### Available data

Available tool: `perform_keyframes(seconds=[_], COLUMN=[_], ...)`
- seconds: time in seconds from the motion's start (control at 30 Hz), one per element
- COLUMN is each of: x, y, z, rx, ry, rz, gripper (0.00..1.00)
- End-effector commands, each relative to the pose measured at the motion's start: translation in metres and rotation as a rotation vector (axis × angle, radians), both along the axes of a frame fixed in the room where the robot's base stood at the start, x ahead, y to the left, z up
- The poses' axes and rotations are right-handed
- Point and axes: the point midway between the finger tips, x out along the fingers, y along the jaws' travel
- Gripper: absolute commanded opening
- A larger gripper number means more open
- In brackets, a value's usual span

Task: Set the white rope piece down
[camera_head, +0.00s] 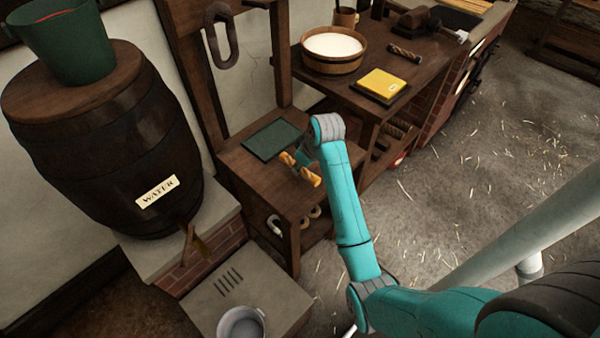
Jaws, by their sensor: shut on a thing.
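My gripper (302,165), at the end of the teal arm, is over the lower wooden bench (239,164). It is shut on a short twisted rope piece (311,178), which looks orange-gold rather than white. The rope's two ends show on either side of the grip, and its middle is hidden. I cannot tell whether it touches the bench top. A dark green mat (270,140) lies flat on the bench, just left of and behind the gripper. My wrist hides part of the fingers and the bench's right side.
A higher table behind holds a wooden tub of white stuff (334,46), a yellow block on a dark tray (378,90) and a brown rope piece (404,54). A water barrel (110,140) stands left, with a grey bucket (241,325) below. Floor at right is open.

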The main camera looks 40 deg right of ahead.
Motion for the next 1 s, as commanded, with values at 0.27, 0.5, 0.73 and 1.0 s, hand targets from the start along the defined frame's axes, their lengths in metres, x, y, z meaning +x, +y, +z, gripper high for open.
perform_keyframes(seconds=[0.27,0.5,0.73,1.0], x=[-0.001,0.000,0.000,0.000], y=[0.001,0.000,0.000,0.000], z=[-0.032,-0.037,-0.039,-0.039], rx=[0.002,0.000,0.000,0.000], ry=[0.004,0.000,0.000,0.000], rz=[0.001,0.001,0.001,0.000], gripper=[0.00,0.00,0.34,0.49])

######

What you need to do: Of the lines in the material above, state how many contain the string "each"; give no other text.

The solution: 2